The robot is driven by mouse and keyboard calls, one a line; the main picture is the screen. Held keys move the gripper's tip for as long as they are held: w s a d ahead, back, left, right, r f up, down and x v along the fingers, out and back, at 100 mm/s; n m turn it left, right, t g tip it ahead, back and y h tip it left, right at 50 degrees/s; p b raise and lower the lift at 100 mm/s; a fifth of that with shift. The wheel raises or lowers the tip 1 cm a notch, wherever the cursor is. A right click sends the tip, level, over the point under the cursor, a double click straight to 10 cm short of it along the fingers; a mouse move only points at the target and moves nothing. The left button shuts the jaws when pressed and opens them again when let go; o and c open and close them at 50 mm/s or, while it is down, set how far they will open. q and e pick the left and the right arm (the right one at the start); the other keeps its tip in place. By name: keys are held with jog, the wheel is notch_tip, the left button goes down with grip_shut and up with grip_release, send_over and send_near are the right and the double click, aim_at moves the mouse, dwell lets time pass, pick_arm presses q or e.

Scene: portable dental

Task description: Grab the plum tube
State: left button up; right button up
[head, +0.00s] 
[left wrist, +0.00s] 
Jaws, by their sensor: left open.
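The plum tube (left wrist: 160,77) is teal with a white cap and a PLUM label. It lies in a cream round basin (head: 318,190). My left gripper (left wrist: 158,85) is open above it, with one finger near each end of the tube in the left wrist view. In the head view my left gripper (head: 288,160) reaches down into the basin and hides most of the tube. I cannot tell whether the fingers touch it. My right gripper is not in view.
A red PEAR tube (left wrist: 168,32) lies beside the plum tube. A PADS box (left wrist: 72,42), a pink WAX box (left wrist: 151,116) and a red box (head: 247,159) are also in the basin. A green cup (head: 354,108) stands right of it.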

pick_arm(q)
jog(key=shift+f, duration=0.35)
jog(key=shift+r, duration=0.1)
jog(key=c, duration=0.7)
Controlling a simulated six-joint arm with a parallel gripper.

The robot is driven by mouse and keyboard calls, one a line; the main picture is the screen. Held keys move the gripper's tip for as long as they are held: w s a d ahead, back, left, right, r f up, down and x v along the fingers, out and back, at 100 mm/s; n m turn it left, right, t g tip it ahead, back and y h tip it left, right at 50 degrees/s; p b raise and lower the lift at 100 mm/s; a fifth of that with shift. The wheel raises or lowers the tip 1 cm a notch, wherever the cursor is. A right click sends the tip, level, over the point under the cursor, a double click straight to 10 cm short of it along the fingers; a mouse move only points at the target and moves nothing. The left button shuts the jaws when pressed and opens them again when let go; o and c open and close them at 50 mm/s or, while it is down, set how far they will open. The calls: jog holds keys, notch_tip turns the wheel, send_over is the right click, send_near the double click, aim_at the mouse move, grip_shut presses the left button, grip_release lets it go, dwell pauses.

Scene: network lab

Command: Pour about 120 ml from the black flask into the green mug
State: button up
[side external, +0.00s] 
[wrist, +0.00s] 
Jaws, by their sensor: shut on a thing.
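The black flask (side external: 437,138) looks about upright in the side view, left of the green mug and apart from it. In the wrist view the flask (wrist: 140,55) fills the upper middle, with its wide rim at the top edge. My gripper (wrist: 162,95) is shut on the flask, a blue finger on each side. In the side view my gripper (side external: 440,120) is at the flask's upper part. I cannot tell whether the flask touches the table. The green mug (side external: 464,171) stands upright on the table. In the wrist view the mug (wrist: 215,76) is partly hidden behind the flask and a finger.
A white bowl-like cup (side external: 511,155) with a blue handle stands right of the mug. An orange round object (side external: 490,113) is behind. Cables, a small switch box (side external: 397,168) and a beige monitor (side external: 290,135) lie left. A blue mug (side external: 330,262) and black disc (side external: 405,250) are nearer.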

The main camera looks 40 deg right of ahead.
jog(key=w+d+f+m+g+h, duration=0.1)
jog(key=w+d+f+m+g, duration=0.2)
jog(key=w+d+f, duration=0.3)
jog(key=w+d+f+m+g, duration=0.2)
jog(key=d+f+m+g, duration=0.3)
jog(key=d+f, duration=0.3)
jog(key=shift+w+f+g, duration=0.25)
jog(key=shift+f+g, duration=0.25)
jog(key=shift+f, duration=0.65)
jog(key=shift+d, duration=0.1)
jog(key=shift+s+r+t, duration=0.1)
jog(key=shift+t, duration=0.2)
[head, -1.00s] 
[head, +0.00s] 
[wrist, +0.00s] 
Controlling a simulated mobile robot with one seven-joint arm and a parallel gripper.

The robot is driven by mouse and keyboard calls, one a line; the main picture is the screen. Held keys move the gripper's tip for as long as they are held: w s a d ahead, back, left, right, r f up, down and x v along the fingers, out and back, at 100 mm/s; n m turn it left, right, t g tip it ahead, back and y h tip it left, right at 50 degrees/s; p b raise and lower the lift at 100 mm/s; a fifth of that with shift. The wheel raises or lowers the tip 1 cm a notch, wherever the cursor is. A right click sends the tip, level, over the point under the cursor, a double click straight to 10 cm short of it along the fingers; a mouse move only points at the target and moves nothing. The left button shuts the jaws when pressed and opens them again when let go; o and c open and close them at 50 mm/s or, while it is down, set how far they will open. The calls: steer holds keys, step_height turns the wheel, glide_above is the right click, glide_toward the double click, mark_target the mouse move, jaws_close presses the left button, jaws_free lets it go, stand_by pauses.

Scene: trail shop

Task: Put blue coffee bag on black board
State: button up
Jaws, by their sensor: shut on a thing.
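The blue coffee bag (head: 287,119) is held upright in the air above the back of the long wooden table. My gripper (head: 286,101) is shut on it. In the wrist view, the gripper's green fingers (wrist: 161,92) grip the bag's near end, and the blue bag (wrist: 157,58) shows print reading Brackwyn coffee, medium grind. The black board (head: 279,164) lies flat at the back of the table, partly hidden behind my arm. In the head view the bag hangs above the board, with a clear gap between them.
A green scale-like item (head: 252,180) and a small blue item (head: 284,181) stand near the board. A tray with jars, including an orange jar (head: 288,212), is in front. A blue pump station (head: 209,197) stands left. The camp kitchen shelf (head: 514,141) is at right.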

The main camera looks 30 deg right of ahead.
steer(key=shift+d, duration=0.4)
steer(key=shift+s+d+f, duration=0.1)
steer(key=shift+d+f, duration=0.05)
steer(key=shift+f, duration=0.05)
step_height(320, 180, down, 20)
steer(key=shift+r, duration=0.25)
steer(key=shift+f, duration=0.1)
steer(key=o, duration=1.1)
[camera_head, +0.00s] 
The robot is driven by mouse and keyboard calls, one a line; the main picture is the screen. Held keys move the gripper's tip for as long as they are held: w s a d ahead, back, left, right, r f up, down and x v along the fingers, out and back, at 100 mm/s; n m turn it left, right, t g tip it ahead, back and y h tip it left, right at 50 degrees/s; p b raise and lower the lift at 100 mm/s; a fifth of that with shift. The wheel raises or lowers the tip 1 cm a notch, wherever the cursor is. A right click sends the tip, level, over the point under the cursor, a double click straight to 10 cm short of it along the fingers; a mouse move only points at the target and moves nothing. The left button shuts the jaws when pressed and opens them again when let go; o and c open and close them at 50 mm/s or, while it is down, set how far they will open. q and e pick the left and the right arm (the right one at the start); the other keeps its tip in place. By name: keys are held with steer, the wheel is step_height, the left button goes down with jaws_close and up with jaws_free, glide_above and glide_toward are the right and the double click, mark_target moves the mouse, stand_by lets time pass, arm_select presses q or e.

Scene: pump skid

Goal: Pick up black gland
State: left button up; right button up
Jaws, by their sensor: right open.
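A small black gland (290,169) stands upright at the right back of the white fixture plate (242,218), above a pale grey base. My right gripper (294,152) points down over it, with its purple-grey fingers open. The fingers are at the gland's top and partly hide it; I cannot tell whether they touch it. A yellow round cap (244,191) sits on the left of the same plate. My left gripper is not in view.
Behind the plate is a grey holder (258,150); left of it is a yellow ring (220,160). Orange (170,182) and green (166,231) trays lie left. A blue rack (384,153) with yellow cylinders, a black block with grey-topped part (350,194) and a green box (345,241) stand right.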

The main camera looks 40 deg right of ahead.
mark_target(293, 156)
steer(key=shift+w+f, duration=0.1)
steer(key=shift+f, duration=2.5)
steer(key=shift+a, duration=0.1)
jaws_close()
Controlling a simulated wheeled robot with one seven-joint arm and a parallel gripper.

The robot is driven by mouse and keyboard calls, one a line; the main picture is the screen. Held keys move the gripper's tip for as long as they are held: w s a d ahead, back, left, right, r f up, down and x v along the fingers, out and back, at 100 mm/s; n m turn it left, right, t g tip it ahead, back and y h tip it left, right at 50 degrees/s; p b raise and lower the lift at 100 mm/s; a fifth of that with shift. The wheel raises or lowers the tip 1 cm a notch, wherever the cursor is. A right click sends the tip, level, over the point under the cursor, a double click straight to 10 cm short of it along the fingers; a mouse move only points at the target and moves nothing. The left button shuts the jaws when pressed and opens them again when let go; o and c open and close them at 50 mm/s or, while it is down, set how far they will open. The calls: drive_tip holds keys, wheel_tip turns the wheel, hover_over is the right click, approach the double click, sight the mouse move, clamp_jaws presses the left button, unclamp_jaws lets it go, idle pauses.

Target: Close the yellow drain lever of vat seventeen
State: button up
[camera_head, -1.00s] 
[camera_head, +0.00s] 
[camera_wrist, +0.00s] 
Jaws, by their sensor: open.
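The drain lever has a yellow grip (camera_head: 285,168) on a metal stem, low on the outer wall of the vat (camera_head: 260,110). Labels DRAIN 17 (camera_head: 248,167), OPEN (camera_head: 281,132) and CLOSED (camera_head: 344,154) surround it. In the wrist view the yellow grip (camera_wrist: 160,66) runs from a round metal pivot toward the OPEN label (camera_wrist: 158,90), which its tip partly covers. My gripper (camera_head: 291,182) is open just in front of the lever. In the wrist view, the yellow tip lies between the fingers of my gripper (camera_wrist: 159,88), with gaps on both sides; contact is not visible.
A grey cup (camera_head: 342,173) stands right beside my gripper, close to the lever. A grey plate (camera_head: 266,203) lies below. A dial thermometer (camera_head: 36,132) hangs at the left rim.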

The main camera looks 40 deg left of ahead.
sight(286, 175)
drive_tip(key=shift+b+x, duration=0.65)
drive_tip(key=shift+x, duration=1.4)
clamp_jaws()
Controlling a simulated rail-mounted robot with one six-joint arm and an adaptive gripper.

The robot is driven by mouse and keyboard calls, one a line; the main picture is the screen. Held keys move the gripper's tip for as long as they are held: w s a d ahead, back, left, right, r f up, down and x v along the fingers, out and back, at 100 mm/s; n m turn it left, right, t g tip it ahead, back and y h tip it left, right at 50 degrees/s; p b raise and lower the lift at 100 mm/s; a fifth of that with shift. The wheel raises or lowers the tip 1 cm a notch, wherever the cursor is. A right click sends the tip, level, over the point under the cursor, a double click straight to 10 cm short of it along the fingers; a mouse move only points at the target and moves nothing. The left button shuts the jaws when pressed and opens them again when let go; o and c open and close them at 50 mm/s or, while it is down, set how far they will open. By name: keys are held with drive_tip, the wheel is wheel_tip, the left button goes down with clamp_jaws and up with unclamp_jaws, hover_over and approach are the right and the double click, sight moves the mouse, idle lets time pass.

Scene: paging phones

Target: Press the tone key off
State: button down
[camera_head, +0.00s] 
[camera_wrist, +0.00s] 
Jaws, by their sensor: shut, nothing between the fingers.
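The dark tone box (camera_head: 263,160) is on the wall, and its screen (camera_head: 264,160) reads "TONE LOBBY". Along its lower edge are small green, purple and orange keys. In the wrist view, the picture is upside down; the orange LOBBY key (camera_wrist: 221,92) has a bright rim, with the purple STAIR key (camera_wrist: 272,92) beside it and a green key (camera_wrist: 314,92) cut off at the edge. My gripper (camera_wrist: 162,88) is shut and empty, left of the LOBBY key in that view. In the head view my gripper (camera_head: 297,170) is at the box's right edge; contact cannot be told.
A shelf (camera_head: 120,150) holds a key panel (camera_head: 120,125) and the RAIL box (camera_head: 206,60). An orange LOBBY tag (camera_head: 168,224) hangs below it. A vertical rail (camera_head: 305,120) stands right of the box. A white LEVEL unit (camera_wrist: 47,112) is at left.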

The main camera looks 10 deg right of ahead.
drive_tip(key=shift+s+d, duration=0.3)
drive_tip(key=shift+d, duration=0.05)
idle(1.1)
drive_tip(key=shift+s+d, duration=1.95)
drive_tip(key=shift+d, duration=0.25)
○ ○ ○
● **TASK STATEMENT**
Exactly as written, return the lines from the line containing "Scene: portable dental" through the line containing "[left wrist, +0.00s]", both included.

● **ANSWER TO THIS PROBLEM**
Scene: portable dental

Task description: Grab the plum tube
State: left button up; right button up
[head, +0.00s] 
[left wrist, +0.00s] 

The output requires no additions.